Kent City — “Miss Tina, Miss Tina!” As third grade races out to recess, students pause to greet their paraprofessional, Tina Wray.
It’s the kind of enthusiastic greeting Wray has come to expect at Kent City Elementary. As a paraprofessional, she provides educational and behavioral support to students, mostly outside of the classroom. She excels in the role and it shows in the students’ excited response, says her coworker Julie Klinger.
“The children absolutely love her. She’s at the age where she plays football with them, sits down and does crafts with them,” said Klinger, who works with Wray in the after-school program. “We’re really, really fortunate to have her.”

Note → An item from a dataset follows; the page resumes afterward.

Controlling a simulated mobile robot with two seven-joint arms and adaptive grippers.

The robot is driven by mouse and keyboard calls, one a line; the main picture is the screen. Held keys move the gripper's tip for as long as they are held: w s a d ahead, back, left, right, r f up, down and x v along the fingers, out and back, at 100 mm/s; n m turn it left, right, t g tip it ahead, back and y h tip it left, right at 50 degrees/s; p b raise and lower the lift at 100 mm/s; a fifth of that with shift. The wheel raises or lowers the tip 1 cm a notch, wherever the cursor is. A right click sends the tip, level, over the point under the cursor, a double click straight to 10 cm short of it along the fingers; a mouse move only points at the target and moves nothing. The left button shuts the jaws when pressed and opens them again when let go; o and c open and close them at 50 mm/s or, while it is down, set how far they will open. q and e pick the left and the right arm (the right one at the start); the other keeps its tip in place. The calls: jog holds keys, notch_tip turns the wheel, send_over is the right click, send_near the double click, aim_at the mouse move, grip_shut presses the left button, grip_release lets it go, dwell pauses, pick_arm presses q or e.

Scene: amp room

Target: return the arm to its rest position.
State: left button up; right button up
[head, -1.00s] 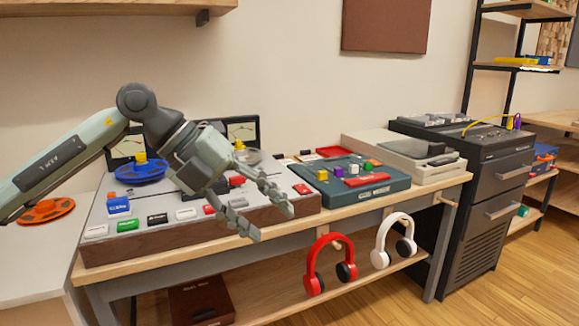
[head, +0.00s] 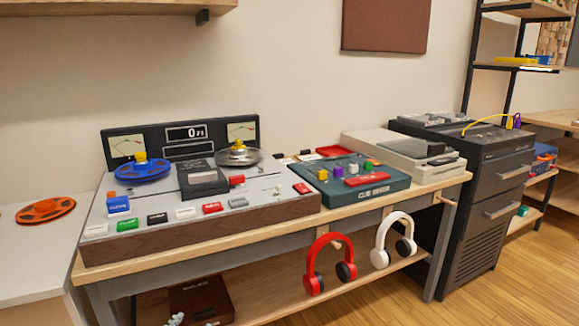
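My left arm no longer spans the view above the bench. Only a small grey piece, which looks like the fingertips of my left gripper (head: 175,319), shows at the bottom edge, in front of the dark red box (head: 205,301). The rest of it is cut off, so whether it is open or shut is hidden. My right gripper is not in view.
A tape deck (head: 262,216) with a blue reel (head: 143,171) and several buttons stands on the bench. A teal panel (head: 335,195) and a turntable (head: 437,168) stand to its right. Red headphones (head: 312,270) and white headphones (head: 381,245) hang at the front edge.

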‘I always focus on the kids. That’s why I’m here. I want to make their day better.’– paraprofessional Tina Wray
This is Wray’s third year in the district. When her son started at Kent City Elementary, she was searching for a job that would match the hours he was in school. She started substituting at different school districts, but found her way back to Kent City schools, working first with the emotionally impaired program at Kent City Middle School, then at the elementary.
It’s turned out to be a great place for her, professionally and personally.
“It’s a smaller school, so you really get to know the kids, and I enjoy that,” Wray said. “And I get to see my son. That’s a huge bonus.”
A Do-it-all Job
Wray does a little bit of everything: from cleaning up after breakfast to monitoring the cafeteria and watching over recess, to manning the crosswalk after school and working in the after-school program.
“I get to work with everywhere from the pre-schoolers all the way up to the fifth-graders, and that’s really cool,” Wray said. “There’s something unique about each one of them.”
From teaching first-graders table manners to helping older students learn to manage conflict, she said, “I always focus on the kids. That’s why I’m here. I want to make their day better. I want to make them feel special … make a difference if I can.”
Wray goes out of her way to connect with students and meet them where they’re at. When a student shared recently that he was worried about things he saw on the news, Wray paused to talk with him about her own feelings of worry and how to manage those feelings.
A Perfect Fit
Wray has a bachelor’s degree with a major in communications and minor in business from Grand Valley State University, and worked full-time in an office after college. When she was pressured to work overtime even after her son was born, though, Wray decided to stay home with him for a while. Now, she said, “There’s not a day that I’m like ‘I have to go to work today’ and fret about it.”
Kent City Elementary students learn a range of voice volume levels appropriate for different situations, from one (silence) to four (screaming and shouting). Third-grade recess is a four.
“You have to like children to want to do this job,” Wray explained, adding only certain types of people “are going to be able to handle the noise level, for one thing.”
Wray is definitely that type of person: As she calmly keeps an eye on the gaga ball pit during the mayhem that is third-grade recess, students approach Wray with questions, for help with a minor injury, and just to chat.
“They all feel comfortable [with me], they tell me ‘look at this loose tooth,’ or they’ll tell me just random stories,” Wray said. “I love that, just being a part of their lives, listening to them, and making them feel important.”